Real estate sources tell ToNeTo Atlanta that they believe Di Palma placed too much faith in his “if I build it, they will come” philosophy. In Miami, centro storico was just another pizza restaurant, and despite the press it received at opening, observers think it never achieved the sales Di Palma had envisioned for the space. That said, less than a year seems like a small sample size and perhaps not long enough to give a new restaurant in a new market.
Buckhead Life Restaurant Group, operators of nine restaurants in Atlanta, entered the south Florida market a decade ago with the opening of Chops Lobster Bar in Boca Raton. The group subsequently added City Fish Market to Boca Raton and Lobster Bar Sea Grille in Ft. Lauderdale.
When Buckhead Life opened Lobster Bar Sea Grille on Washington Avenue in Miami this past April, it was a less risky proposition risk given the name recognition the restaurant already had in the area. The 10,000 square foot restaurant is less than a mile from centro storico and is performing well, according to local sources.
The first Antico Pizza Napoletana opened on Hemphill Avenue in Atlanta’s Home Park neighborhood in 2009. Di Palma continues to operate the original Antico on Hemphill Avenue as well as more recent satellite locations in Avalon in Alpharetta and at The Battery Atlanta at SunTrust Park near Smyrna. Another satellite location more recently opened in Mercedes-Benz Stadium, and is only open during events at the stadium.
Miami-based Avenue Real Estate Partners is currently marketing the former centro storico space.

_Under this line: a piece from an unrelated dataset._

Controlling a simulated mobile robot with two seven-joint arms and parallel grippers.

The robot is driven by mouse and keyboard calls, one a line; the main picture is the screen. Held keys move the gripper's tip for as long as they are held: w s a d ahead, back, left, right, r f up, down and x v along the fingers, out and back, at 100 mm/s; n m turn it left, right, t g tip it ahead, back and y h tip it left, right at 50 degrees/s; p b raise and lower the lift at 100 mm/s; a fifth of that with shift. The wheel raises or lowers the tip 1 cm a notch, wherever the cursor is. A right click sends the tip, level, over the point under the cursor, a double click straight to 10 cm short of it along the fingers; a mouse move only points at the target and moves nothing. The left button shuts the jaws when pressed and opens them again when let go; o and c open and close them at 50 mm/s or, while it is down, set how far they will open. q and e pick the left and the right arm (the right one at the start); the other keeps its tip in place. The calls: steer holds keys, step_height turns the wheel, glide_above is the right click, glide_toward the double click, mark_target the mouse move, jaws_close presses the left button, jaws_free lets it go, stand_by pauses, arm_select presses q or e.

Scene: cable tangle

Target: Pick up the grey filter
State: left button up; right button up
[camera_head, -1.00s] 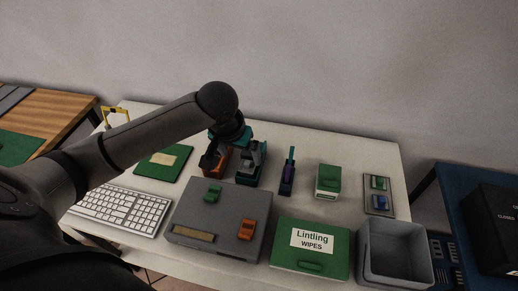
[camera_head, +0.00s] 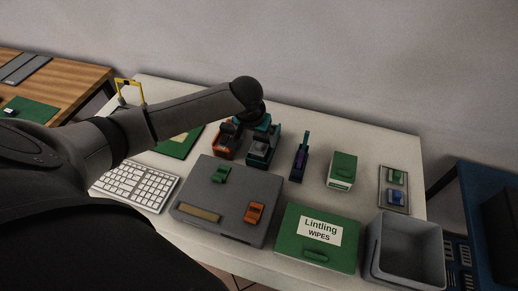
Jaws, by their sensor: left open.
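A grey piece (camera_head: 259,150) sits in or against a teal-edged dark holder at the back middle of the white table; it may be the grey filter, but it is small and partly covered. My left gripper (camera_head: 252,128) is open, pointing down just over the back of that holder. Its fingertips are dark and partly lost against the holder, so contact cannot be told. An orange and dark holder (camera_head: 225,142) stands just left of it. My right gripper is not in view.
In front are a grey case (camera_head: 222,228), a green wipes box (camera_head: 297,254) and an empty grey bin (camera_head: 404,279). A keyboard (camera_head: 137,186) lies left.

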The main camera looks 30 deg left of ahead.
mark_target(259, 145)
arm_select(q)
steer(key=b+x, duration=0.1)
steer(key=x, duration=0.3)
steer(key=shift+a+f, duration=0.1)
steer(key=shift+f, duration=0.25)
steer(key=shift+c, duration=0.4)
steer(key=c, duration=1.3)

The leasing flyer on commercial real estate site LoopNet, was created August 2, and last updated October 13, suggesting that things were going poorly long before Irma.
The listing refers to the property as “ICONIC STAND ALONE RETAIL BUILDING IN THE HEART OF SOUTH BEACH ” INCREDIBLE VISIBILITY AND FRONTAGE ON HIGH TRAFFIC COLLINS AVE.” (All caps because it’s a screamin’ good deal?)
Late yesterday, ToNeTo Atlanta was informed that Di Palma plans to reopen his restaurant elsewhere in Miami at a time and location yet to be determined.